> [Manipulation episode records]:
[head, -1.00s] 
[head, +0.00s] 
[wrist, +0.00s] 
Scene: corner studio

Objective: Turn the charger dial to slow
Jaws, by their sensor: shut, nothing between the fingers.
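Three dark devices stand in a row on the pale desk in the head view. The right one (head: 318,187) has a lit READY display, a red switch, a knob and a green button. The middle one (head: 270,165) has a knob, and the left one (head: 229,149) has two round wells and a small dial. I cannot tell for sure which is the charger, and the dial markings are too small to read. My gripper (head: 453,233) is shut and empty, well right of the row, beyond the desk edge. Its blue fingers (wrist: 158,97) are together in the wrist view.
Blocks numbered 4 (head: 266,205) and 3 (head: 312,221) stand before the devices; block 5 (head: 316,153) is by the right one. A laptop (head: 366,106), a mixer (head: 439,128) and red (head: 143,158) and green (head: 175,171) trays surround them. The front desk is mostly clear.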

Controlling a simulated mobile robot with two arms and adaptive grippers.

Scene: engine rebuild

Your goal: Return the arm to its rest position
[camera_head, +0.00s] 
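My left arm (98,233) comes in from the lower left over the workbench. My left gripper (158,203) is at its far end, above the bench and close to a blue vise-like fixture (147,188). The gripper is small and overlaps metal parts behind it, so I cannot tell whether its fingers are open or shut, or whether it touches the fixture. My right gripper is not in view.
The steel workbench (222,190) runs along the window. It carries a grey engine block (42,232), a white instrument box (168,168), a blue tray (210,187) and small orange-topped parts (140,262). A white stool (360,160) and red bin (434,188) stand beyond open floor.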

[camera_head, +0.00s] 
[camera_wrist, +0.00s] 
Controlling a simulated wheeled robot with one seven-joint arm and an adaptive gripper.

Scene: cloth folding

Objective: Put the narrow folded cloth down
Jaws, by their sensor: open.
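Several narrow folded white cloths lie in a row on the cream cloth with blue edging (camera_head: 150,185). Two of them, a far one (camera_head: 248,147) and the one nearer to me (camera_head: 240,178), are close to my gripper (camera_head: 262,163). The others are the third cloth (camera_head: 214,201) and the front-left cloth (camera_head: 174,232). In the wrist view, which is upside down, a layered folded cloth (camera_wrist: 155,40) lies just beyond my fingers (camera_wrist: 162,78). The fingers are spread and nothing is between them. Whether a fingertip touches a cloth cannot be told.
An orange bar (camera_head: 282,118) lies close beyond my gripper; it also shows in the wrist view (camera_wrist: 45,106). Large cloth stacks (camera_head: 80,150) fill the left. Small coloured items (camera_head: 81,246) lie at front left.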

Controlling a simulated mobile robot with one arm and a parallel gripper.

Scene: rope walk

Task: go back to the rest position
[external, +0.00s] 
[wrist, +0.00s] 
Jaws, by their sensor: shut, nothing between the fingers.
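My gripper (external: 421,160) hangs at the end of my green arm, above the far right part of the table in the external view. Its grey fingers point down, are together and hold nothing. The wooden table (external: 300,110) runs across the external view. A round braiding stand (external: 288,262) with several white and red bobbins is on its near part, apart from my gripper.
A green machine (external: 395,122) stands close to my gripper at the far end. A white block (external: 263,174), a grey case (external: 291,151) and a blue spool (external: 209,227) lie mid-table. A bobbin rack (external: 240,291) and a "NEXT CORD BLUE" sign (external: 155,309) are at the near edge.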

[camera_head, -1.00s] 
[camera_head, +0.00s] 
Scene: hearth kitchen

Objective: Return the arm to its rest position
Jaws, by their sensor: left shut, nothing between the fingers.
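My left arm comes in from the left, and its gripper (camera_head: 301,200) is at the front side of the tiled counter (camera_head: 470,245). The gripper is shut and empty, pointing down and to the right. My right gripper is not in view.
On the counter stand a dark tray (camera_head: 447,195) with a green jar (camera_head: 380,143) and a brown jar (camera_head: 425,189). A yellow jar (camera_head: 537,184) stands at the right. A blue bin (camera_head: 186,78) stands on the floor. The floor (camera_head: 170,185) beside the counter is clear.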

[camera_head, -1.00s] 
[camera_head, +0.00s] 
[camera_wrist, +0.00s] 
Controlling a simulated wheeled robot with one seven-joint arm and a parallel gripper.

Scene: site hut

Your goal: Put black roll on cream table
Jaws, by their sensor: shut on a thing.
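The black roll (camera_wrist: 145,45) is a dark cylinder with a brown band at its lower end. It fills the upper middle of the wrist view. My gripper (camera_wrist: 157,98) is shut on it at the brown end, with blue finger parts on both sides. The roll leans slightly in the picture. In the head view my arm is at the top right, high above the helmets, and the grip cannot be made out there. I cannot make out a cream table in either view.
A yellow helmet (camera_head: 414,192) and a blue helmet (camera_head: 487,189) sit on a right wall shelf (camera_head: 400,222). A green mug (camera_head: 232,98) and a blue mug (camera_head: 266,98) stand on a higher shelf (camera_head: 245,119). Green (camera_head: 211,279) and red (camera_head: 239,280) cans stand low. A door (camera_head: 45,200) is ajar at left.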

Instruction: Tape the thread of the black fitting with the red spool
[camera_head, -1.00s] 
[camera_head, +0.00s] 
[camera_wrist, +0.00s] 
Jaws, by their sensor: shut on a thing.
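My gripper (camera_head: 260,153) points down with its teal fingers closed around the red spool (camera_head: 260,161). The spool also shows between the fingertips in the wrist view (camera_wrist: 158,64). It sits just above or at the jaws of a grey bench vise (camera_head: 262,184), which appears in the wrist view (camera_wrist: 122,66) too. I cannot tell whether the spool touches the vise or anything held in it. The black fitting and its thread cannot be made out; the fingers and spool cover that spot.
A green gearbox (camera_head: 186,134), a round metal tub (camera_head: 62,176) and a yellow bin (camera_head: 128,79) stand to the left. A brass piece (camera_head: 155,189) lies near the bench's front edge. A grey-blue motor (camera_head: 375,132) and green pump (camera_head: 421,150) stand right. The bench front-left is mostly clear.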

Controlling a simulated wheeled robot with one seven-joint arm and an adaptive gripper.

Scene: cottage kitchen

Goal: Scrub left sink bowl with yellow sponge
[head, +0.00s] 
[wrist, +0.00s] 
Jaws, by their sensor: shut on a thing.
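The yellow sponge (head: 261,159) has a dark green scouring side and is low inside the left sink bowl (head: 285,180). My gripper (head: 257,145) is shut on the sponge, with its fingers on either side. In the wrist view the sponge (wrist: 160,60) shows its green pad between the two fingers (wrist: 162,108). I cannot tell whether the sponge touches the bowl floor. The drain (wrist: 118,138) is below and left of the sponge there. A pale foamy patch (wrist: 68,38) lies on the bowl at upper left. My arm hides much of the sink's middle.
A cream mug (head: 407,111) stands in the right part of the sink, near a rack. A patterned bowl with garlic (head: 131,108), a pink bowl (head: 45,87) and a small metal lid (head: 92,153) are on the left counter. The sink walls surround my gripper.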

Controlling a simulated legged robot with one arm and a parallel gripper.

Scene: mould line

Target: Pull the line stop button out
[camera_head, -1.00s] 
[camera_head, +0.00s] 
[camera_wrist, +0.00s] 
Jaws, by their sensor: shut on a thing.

> [Request]:
The lines from the start of the entries above through the line containing "Objective: Turn the charger dial to slow" are the ones to return, please; copy them exactly and include both ends.

> [Expected answer]:
[head, -1.00s] 
[head, +0.00s] 
[wrist, +0.00s] 
Scene: corner studio

Objective: Turn the charger dial to slow

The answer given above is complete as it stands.